* [DESCRIPTION OF THE TASK]
Identify the lines holding "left" and copy them.

═════ SUPPLIED DATA ═════

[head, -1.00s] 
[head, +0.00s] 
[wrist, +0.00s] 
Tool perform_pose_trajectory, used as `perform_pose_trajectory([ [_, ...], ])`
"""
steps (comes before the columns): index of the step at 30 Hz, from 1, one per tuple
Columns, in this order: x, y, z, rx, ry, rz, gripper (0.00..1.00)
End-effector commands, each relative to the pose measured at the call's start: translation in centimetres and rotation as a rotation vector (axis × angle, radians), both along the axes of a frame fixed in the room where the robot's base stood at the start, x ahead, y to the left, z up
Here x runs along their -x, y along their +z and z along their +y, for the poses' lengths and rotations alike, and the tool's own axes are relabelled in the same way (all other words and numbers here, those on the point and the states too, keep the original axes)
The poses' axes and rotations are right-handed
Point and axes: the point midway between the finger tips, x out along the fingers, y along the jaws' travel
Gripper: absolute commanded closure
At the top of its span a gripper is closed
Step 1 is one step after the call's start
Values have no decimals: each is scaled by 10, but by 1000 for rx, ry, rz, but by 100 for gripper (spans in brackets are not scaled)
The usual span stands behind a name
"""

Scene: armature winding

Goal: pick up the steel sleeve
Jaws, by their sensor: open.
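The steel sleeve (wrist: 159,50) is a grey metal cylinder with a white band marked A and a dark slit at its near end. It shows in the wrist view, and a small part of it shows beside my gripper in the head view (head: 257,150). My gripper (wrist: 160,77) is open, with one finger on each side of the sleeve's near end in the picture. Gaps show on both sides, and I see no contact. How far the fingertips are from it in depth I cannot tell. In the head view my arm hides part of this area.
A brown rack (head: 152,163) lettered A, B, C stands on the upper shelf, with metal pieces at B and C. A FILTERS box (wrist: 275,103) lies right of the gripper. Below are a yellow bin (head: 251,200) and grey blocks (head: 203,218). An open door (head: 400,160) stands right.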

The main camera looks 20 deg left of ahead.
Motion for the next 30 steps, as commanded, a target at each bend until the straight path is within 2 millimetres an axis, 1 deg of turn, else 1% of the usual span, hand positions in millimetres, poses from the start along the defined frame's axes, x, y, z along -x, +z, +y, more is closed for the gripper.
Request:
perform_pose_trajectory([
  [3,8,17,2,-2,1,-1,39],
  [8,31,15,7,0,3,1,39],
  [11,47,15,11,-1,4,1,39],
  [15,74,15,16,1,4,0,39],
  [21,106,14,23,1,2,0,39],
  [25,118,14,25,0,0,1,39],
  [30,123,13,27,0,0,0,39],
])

═════

* [CORRECT RESPONSE]
End-effector commands, each relative to the pose measured at the call's start: translation in centimetres and rotation as a rotation vector (axis × angle, radians), both along the axes of a frame fixed in the room where the robot's base stood at the start, x ahead, y to the left, z up
The main camera looks 20 deg left of ahead.

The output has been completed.